With Omnitron, he aims to make lidar both more affordable and durable by utilizing silicon and the semiconductor manufacturing process to produce the components inside the sensor at scale.

“This is what will unlock the market,” he told Business Insider. “This is what will open up the market to get companies like Mercedes and GM to buy lidars and put them in their vehicles.”

The problem with lidar

As more automakers explore driverless functions, Aguilar believes lidar will be an essential part of tomorrow’s cars.

Lidar can be a little like a disco ball: a laser is pointed at a mirror that is constantly moving on an electromagnetic motor, and the reflected light measures the distance of objects around whatever it’s mounted on, such as an autonomous vehicle.

To achieve a better range with a lidar, you need a larger laser and, consequently, a larger mirror. That makes lidars more expensive, and when placed in a moving vehicle, the sensor could require constant adjustment. Companies have to “recalibrate those sensors, redo alignment, or replace those sensors,” Aguilar said.

Aguilar said the problem with many lidar systems is how they’re built. There can be numerous moving parts inside the sensor, which require frequent calibration and are susceptible to wear and tear when placed on top of a frequently moving car, the cofounder said.

“When you talk to OEMs — Mercedes, Volvo, BMW, GM — they don’t want lidar to have to be replaced every two or three months,” he said. “And that’s what I was experiencing working at these companies: Every two to three months, something would break in this thing and we’d have to get them replaced.”

That’s where silicon comes in. With silicon, Aguilar said, you’re dealing with fewer and lighter moving parts that can last longer.

Silicon is much more durable, the Omnitron CEO argues, and could handle the kinds of temperature fluctuations an autonomous vehicle would experience.

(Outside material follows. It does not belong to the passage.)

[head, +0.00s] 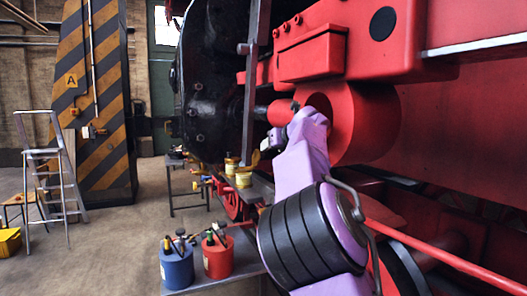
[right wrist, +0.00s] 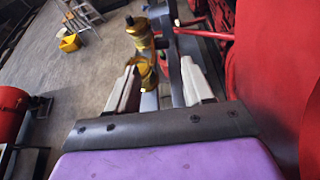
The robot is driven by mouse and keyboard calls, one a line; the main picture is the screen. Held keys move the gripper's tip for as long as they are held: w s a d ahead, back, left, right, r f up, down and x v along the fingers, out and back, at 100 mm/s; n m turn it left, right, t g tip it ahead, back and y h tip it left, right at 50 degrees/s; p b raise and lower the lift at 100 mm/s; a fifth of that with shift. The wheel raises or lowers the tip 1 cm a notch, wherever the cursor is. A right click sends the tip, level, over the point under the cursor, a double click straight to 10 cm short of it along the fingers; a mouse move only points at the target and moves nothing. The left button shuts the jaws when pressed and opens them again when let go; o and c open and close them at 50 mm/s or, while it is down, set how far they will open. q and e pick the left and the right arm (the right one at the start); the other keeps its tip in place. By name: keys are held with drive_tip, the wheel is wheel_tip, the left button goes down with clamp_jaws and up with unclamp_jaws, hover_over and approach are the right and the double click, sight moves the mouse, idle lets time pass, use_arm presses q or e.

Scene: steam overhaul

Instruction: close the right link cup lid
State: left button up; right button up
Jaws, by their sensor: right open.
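Two brass cups stand side by side near the wheel gear in the head view, the left one (head: 231,164) and the right one (head: 243,178). A small yellow piece shows upright above the right cup; I cannot tell for sure that it is its lid. My right gripper (head: 268,143) is above and just right of the cups, its fingertips small and partly hidden. In the right wrist view my right gripper (right wrist: 160,70) is open. A brass cup (right wrist: 147,74) shows near its left finger, and another brass cup (right wrist: 139,34) lies beyond. My left gripper is not in view.
A blue can (head: 177,267) and a red can (head: 218,258) stand on a bench at the front. The red locomotive frame (head: 365,125) is close on the right. A grey bar (right wrist: 172,55) rises between the fingers. A stepladder (head: 50,165) stands on open floor.

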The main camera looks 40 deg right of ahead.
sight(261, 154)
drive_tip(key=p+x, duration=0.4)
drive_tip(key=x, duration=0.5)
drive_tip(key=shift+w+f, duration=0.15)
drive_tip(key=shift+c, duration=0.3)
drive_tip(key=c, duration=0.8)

Then, by using a chip manufacturing process, the parts are built with nanometer-level precision and can be built at scale.

“So you get a wafer with hundreds and thousands of these devices instead of building one at a time,” Aguilar said.

Around the time Aguilar was at Google’s moonshot factory, a single lidar unit could cost $120,000. Today, a similar model could cost around 10 grand — a significant drop, in part thanks to better designs and increased manufacturing scale.

Aguilar says Omnitron’s process brings down those same lidar units to “the hundreds of dollars.”

Why self-driving cars and robots need it

In self-driving cars, Aguilar sees lidar as the key to covering rare edge cases on the roads.

Cameras are “terrible” in low-light situations, he said. The cofounder used shadows as an example.

“When a shadow is being cast, a car can get confused as to: Is that a real object or is that a shadow?” Aguilar said. That’s where lidar comes in.

The Omnitron cofounder also sees humanoid robots as a ripe market for sensors.

Companies like Agility Robotics use lidar to help their humanoid robots navigate their environments.

Much like humans rely on sensors beyond their eyes to determine the amount of force needed to pick up objects, Aguilar said robots will need lidar to understand the depth of their surroundings and the objects and people within them.

Aguilar’s case for lidar in cars or robots echoes what many CEOs in the self-driving space have already said on the sensors: It all comes down to safety.

“The bar for integrating (robots) into the human experience — it’s going to be much higher,” he said. “I’m not going to let this thing hold my baby, for example, if I don’t know that this thing is robust and this sensor is really, really important for that.”